Syrian shells kill at least two in Lebanon
Intense bombing rocked Saturday the Syrian province of Aleppo (north) while at least two people were killed at the border in northern Lebanon. Violence in the two neighboring countries has left at least 18 dead, including a teenage girl in Lebanon. In addition, dozens were injured.
Several towns in the province of Aleppo were awakened at night by the sound of artillery fire. It was the "most violent bombardments since military operations began a few months ago in the region," according to the Syrian Observatory for Human Rights (SOHR). "One civilian was killed and dozens more were injured, while residents fled the houses where there is neither no water nor electricity and where sanitary conditions are difficult," said the SOHR, adding that five soldiers and two rebels were killed in other incidents in the region.

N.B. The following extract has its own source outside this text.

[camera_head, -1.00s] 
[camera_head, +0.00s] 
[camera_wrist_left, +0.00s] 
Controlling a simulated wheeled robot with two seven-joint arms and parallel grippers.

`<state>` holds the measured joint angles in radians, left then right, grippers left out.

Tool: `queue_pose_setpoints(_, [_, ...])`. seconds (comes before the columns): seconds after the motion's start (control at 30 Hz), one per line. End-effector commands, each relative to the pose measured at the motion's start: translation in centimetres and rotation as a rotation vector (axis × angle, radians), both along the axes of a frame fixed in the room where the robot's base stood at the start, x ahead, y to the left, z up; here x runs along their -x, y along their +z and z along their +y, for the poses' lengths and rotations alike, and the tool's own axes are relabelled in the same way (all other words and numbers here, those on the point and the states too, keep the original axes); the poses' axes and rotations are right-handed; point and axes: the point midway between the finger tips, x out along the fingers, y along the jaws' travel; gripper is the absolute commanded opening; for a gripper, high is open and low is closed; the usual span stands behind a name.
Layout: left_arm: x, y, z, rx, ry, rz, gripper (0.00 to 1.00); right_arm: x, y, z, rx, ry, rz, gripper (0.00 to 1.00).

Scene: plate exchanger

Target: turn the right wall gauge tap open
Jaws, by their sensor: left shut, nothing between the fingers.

In addition, three civilians were killed in Hama (center), two in Damascus, one in Deir Ezzor, one in Deraa (south) and another in Idleb (north), according to SOHR. On Friday, the violence killed at least 93 people, including 60 civilians and 26 soldiers, the source said.
In northern Lebanon, on the border with Syria, a teenage girl and an eight year old girl died while ten were injured in clashes and explosions, according to security sources. The Syrian television, for its part, reported about an "infiltration attempt" from Lebanon and said "dozens of terrorists" killed or wounded.
"Nadia al-Owaishi, aged 19 was killed at dawn by a shell while she was at her home in Wadi Khaled", 185 km north of Beirut, said a local security source, noting that "the shots came from the Syrian territory." The source said the shells and gunfire also wounded four other people. According to the Lebanese news agency, three of those injured are children.
Meanwhile, on Friday in Paris, some 100 representatives of Western and Arab countries and organizations, met for the third time in as part of the Friends of the Syrian People group. They emphasized that Syrian President Bashar al-Assad should relinquish power." In this context, they urged the Security Council to adopt an "emergency" and a binding resolution to enforce international agreements on political transition in Damascus, under the threat of sanctions or even a use of force.
The UN chief Mr. Ban ki-Moon for his part, recommended that the observer mission in Syria (MISNUS), whose operations are suspended for nearly a month due to the increased violence would be "redirected" to a more political role, with a "small military component."
Mr. Ban wants to "maximize the capabilities of the MISNUS to facilitate political dialogue" between the government and opposition in Syria and also plans to "redeploy" observers from the ground to Damascus in order "to minimize risk."